Kate Nasser, The People-Skills Coach™, delivers coaching, consulting, training, and keynotes on leading change, employee engagement, teamwork, and delivering the ultimate customer service. She turns interaction obstacles into interpersonal success. See this site for workshop outlines, keynote footage, and customer results.
Kate Nasser is one of those writers who takes my breath away. She ties all her points to specific examples in subtantiating her arguments. When Iinitially read, “Not So Obvious People Skills” this past February, I immediately related her concepts to my own experiences as a workplace violence security consultant. I see Kate’s examples at the core of most if not all workplace conflict; the central theme being ineffective communications and attitudes leading to unresolved disputes conflict. “Not So Obvious People Skills” touched on contributing behaviors that lead to misunderstanding. Though I couldn’t put my finger on the common denominator then, “Leadership People Skills: Questions versus Questioning Our Authority”, narrowed the behavior down to an authoritative leadership style – It’s my way or the highway. I hang on to Kate’s every word because her observations are worthwhile considering leadership attitudes that affect morale. In, fact, Kate’s writings have a dramatic input on my workplace violence incident assessments as well. Thank you for adding such value to my work.
Dear Felix,
I am honored (and humbled) by your feedback. Also very very grateful to know that what I am doing is making a difference. As a consultant, you don’t always get to see the end result. Your words have filled a void.
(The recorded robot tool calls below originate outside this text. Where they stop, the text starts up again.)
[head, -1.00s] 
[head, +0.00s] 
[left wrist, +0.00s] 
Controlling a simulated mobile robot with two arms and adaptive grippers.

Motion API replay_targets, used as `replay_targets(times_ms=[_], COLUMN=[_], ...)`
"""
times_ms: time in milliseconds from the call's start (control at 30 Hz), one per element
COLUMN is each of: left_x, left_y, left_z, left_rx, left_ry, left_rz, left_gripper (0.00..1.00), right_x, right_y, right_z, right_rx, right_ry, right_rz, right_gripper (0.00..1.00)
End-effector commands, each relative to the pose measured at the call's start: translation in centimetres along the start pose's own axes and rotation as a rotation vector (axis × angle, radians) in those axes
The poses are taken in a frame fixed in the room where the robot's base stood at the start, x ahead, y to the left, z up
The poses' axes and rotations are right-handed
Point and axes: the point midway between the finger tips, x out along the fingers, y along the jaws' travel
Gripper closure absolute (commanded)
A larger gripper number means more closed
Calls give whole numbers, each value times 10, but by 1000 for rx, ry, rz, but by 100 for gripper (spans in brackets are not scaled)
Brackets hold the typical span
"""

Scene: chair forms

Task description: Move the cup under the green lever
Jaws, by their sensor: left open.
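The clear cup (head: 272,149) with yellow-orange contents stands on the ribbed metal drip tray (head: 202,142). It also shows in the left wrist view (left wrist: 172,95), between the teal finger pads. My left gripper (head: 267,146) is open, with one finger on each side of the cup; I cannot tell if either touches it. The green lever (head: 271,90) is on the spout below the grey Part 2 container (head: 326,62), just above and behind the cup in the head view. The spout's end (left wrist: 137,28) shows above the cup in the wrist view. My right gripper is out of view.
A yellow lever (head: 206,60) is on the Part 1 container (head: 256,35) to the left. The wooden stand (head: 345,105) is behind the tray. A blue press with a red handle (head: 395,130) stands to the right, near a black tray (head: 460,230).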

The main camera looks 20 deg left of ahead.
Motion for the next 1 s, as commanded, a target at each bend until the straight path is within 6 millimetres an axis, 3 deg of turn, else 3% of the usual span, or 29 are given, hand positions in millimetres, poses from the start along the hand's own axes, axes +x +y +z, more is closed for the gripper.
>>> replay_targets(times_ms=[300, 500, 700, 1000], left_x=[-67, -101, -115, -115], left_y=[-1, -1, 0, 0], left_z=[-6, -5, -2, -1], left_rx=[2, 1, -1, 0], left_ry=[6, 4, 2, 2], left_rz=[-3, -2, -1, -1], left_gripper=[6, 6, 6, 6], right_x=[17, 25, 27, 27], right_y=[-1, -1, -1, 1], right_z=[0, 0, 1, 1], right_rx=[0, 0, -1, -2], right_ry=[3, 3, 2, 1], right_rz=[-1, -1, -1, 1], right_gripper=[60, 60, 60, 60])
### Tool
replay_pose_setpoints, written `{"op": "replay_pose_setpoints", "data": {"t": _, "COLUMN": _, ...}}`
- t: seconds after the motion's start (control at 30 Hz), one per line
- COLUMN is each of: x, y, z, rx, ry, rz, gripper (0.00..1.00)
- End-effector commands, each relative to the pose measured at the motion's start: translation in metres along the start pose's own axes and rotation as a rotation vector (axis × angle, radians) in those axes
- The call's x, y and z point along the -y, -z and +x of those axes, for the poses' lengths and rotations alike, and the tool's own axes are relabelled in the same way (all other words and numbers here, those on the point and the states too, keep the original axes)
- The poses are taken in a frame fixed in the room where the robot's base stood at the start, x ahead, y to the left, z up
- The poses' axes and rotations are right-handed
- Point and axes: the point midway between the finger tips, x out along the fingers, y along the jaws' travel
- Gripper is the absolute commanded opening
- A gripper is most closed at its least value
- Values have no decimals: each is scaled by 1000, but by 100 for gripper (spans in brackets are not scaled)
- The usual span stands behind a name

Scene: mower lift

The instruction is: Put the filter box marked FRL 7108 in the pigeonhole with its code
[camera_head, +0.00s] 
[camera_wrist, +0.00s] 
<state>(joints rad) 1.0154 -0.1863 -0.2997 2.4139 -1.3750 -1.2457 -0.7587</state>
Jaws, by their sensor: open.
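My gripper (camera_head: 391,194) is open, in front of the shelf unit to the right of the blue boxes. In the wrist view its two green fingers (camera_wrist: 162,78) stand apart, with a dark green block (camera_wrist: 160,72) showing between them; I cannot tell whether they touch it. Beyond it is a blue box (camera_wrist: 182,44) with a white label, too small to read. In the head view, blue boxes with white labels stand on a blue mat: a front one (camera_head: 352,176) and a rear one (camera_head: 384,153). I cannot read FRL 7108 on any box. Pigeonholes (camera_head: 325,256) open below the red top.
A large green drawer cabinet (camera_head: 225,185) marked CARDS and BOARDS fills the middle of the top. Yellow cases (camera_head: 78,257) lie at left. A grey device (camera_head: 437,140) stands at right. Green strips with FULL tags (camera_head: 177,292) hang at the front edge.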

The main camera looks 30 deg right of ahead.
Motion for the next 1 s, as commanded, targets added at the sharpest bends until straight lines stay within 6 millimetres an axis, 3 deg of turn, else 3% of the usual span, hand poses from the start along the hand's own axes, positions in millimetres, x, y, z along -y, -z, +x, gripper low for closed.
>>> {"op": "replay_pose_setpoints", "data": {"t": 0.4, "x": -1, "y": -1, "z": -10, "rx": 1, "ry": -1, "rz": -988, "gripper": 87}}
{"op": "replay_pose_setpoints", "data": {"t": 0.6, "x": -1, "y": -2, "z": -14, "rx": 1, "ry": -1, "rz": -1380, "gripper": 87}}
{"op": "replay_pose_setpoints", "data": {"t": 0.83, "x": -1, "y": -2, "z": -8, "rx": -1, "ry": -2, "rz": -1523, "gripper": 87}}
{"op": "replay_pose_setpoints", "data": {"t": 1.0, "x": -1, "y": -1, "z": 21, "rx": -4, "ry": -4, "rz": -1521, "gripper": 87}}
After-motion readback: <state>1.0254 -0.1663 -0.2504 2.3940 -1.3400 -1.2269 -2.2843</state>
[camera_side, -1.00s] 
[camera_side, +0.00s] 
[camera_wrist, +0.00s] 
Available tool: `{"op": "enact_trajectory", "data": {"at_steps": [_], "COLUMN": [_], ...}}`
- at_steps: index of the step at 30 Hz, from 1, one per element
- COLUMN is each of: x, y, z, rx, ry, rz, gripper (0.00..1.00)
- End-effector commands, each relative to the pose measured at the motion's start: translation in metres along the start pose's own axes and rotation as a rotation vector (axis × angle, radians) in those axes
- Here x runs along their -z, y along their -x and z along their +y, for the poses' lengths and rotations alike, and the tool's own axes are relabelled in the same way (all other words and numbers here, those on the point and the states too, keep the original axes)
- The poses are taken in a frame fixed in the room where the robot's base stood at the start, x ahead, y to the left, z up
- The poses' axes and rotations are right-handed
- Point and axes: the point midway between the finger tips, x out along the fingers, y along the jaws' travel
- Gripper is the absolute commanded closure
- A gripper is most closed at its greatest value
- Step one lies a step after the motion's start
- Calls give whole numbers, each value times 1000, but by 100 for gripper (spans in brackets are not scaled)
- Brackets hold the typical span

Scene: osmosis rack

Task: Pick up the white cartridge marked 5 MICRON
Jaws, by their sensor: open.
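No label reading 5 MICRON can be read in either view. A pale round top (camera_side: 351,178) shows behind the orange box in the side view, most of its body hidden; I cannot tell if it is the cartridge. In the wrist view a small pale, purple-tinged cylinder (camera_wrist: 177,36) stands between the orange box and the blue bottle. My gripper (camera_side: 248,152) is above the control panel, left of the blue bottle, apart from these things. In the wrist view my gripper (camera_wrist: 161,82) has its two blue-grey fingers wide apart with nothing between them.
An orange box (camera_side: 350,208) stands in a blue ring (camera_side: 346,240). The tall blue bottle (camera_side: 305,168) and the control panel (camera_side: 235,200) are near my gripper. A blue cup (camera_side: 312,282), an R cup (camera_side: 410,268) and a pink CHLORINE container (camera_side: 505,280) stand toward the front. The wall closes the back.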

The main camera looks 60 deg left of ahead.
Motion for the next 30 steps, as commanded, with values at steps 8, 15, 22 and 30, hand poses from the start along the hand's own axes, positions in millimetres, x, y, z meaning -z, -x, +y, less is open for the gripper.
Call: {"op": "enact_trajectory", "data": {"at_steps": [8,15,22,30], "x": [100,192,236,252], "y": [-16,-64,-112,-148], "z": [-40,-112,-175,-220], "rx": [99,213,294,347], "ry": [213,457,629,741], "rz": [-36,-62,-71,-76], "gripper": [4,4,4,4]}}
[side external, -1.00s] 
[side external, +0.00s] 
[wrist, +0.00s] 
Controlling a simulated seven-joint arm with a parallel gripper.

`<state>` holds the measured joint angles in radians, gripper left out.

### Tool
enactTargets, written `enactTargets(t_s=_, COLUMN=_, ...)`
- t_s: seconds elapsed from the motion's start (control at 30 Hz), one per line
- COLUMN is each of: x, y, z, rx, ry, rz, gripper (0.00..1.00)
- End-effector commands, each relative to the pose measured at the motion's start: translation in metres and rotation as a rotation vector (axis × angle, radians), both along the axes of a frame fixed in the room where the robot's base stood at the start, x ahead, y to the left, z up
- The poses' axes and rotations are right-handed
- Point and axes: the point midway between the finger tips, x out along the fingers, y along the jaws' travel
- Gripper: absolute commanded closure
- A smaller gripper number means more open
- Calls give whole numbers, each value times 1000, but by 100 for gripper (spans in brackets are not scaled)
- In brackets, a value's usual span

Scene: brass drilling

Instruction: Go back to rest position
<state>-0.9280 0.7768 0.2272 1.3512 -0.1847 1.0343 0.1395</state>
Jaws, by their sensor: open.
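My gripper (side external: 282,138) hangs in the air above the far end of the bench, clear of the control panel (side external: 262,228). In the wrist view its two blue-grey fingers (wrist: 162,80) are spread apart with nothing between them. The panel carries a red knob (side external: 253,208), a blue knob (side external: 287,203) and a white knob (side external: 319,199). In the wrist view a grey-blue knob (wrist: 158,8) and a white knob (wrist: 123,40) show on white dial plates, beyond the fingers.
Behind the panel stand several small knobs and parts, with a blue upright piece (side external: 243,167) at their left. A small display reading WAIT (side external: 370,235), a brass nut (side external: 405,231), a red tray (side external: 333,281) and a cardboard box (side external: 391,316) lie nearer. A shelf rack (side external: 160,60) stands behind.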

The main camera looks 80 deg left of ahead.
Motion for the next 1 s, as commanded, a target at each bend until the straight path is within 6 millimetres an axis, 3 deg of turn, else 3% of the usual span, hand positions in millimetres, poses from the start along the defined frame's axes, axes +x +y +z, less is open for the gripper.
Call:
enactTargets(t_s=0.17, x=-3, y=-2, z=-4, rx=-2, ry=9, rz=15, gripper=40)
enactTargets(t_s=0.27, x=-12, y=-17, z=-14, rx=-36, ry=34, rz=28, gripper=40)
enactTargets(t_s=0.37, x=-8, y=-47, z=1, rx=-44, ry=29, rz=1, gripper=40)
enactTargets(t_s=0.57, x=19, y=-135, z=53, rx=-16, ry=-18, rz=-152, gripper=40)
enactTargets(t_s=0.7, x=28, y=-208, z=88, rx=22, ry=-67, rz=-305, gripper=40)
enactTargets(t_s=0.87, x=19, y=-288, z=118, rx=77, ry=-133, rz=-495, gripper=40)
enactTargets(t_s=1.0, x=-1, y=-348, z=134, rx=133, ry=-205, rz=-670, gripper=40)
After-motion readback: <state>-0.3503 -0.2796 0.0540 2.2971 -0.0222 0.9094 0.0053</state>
Warmest wishes and thanks,
Kate
I second Felix’s message! Kate your writing helps and it makes a difference on how I view things with my team!
THANK YOU
Khalid
Kate,
Your post reminded me of a linked question, which is as a leader do you ever get things wrong?
If you do then you open yourself up to “questions” which will make you feel threatened.
But if you don’t then you will always be operating on safe ground and never learn anything new.
What sort of leader never learns anything new? Probably one who doesn’t lead for long.